Sur l’activité des services, le rapport souligne la baisse du nombre de personnes surveillées en 2022 (20.958) de 9% sur un an. Mais le nombre de demandes d’autorisation de surveillance (89.502) augmente encore, « résultat d’un effort de ciblage plus précis » des services. La prévention du terrorisme conserve la part la plus importante (38%) de l’activité, mais n’échappe pas à la hausse (à 25%) de tout ce qui concerne « les intérêts géostratégiques de la France ». L’invasion de l’Ukraine par la Russie « est pour partie à l’origine de cette évolution, ainsi, plus largement, que les activités d’espionnage soutenues sur le territoire national, reflet d’une évolution du contexte international », relève le document.

« Irrégularités »

La CNCTR égratigne au passage quelques mauvaises pratiques. Elle pointe les « nombreux » agents « qui persistent à travailler sur des fichiers propres non centralisés, à partir de leur poste individuel de travail, sans aucune traçabilité », dans le domaine de la « surveillance intérieure ». Elle dénonce plusieurs cas d’exploitation de données sur « des cibles expressément exclues par l’autorisation délivrée par le Premier ministre » dans la surveillance des « communications électroniques internationales ». « Ces irrégularités sont très sérieuses », estime-t-elle. En l’absence « de volonté délibérée de dissimulation ou de contournement », elles témoignent « des difficultés persistantes d’appropriation des bonnes pratiques par certains agents ».

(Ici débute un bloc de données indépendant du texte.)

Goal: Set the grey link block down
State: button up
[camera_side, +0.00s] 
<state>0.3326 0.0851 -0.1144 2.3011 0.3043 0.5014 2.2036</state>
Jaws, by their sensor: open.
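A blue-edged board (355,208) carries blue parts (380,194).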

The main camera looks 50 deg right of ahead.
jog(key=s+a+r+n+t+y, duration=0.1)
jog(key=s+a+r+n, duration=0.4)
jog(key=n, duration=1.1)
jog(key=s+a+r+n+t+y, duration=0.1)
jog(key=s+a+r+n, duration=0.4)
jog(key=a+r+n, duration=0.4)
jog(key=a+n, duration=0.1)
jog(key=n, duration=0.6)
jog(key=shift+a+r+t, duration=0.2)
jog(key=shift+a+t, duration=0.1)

La commission insiste : « L’accès à distance, depuis ses locaux, aux outils d’exploitation et de traçabilité de ces deux services (DGSE et DGSI, ndlr) est nécessaire ». Et relève que sa mission ne saurait « s’accommoder d’un mode ‘boîte noire’ ».

Interrogé par l’AFP, Alexandre Papaemmanuel, professeur à l’Institut d’ études politiques de Paris et spécialiste du renseignement, relève qu’il « n’est jamais agréable pour les services d’aller plus loin dans le contrôle, mais c’est une tendance de fond ». De fait, leur « modernisation autour de la donnée n’est pas parfaite. Parfois, certains contournent les procédures parce que l’urgence l’impose ». Mais il « faut rester vigilants » sur des méthodes parfois « très intrusives », ajoute-t-il. « La technologie peut beaucoup. Souvent les freins sont culturels. Le contrôle fait son travail, voit des failles et demande des correctifs ».